Was ist zu tun? Wir müssen um jede Gelegenheit ringen, die Gesprächsbasis zu errichten und zu erweitern. Ein kleines Beispiel: Alle Bischöfe hatten den völlig harmlosen Film .Jesu letzte Versuchung" als moralisch schlecht verurteilt, keiner hatte ihn gesehen! Ich habe in einer öffentlichen Diskussion dem damaligen Weihbischof Krenn angeboten, ihm diesen Film in einer eigens dafür gemieteten Vorführkammer zu zeigen, er möge mir dann unter vier Augen sagen, was an ihm „unsittlich" sei. Er antwortete: „Niemals werde ich mir diesen Film ansehen." Nach einer Diskussion im Club 2 mit dem nunmehrigen Diözesanbischof Krenn machte ich ihm wieder das Angebot, und er lehnte es diesmal nicht ab. Das ist vielleicht nur ein kleiner Fortschritt, der nicht viel bedeuten mag, aber ich werde diese Chance sicherlich nicht aus den Augen lassen, und wir werden sehen, ob daraus ein heiß ersehnter Dialog wird.

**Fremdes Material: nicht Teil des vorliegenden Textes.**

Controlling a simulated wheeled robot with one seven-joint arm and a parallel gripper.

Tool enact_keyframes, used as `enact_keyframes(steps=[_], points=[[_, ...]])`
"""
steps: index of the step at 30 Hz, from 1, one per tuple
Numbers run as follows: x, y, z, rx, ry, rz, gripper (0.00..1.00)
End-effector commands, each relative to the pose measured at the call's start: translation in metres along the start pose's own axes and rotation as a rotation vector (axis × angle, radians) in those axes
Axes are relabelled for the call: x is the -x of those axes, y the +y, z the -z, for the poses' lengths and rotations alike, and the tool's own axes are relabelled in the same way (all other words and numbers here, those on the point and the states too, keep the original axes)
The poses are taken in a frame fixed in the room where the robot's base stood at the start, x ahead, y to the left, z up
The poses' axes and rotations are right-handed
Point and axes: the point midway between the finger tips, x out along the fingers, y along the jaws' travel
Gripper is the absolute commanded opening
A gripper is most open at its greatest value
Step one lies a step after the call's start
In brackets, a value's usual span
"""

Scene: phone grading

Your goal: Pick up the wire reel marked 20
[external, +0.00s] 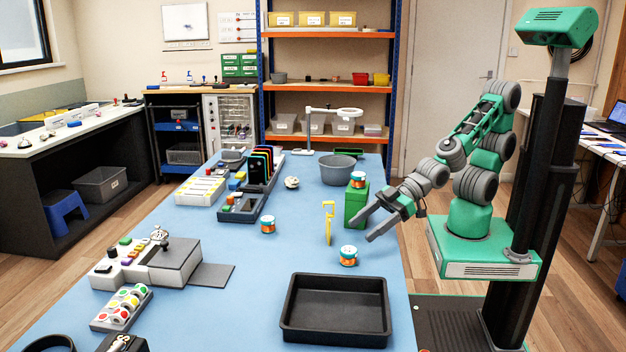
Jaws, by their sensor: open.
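Three small reels with orange, white and teal colouring are in the external view. One reel (268,224) stands on the blue table left of centre. A second reel (348,256) stands on the table behind the black tray. A third reel (358,180) sits on top of a green box (356,207). The markings are too small to read, so I cannot tell which reel is marked 20. My gripper (361,230) is open and empty, reaching in from the right. In the picture its fingertips are between the green box and the second reel.
A black tray (288,328) lies at the front of the table (225,318). A yellow upright tool (328,223) stands left of my gripper. A grey bowl (338,171) is behind the green box. A rack of phones (256,182) and sorting trays fill the left side.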

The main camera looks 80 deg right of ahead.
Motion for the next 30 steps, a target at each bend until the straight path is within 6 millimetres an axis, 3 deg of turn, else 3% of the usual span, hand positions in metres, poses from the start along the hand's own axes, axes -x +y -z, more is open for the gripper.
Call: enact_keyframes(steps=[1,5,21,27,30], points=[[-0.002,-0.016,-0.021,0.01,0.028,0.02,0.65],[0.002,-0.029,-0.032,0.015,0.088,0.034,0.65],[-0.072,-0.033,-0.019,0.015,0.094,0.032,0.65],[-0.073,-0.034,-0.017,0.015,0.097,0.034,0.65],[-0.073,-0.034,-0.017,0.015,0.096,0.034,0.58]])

Es hat ja psychologisch gar keinen Sinn, einem Bischof immer wieder von Neuem zu zeigen, daß man ihn nicht mag. Er tritt, da er sich als vom Papst gesandt empfindet, sicherlich nicht zurück. Es gilt viel mehr, zu fragen, warum er sich so verhält, wie er sich verhält: Vielleicht steht oftmals eigene persönliche Not dahinter, wenn einer sich so krampfhaft hinter seinem Amt verschanzt! Ist es da nicht christliche Pflicht, dem Bruder beizustehen? Und weiters: Lassen wir auch anderen eine Freude. Wir waren glücklich unter Johannes XXIII., weil er uns ermutigte, mündige Christen zu werden. Damals haben wir diejenigen vergessen, die sich vor dieser Mündigkeit fürchteten und die sich jetzt daher über Johannes Paul II. und die von ihm ernannten Bischöfe freuen.

Freilich hat jede Toleranz dort ihre Grenzen, wo es um das Wohl der Kirche geht. Aber auch dieses Problem sollte sich friedlich lösen lassen. Kardinal König hat oft erzählt, wie beeindruckt er von der Religiosität im Osten war, als die Kirche dort verfolgt wurde. Wenn sich jetzt manche Christen hier von ihren Oberen „verfolgt" fühlen, so sollte dies kein Anlaß sein, die Kirche zu verlassen, sondern im Gegenteil noch mehr den Glauben an der Basis und von der Basis aus zu leben. Mein Lehrer Oskar Spiel hat mir immer gesagt: „Was von oben nach unten dekretiert wird, versickert und vergeht. Was von unten nach oben wächst, hält Stand und besteht." Dem ist nichts hinzuzufügen.